#### [Task description]
Your task is to output the listing word for word, with pictures excluded.

***** Data section

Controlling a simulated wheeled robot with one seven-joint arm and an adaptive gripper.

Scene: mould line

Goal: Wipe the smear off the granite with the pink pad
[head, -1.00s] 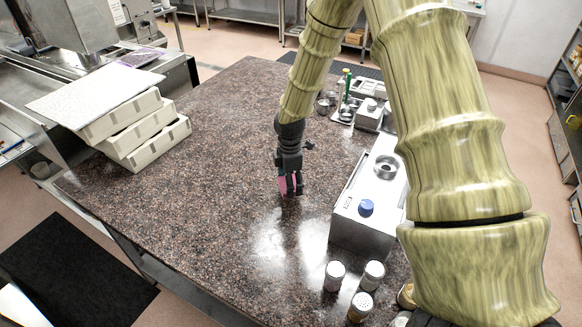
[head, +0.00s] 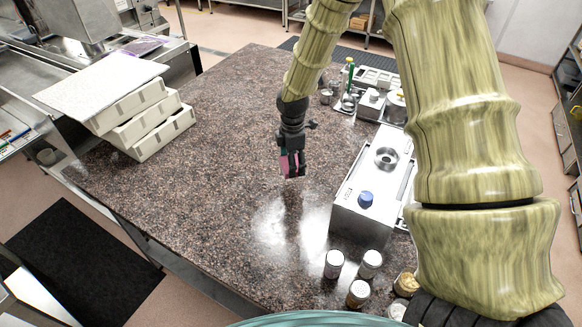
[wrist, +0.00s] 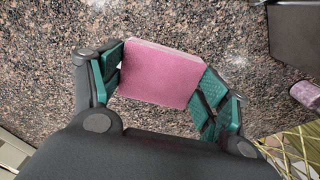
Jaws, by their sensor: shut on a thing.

**********

#### [Result of this task]
Controlling a simulated wheeled robot with one seven-joint arm and an adaptive gripper.

Scene: mould line

Goal: Wipe the smear off the granite with the pink pad
[head, -1.00s] 
[head, +0.00s] 
[wrist, +0.00s] 
Jaws, by their sensor: shut on a thing.

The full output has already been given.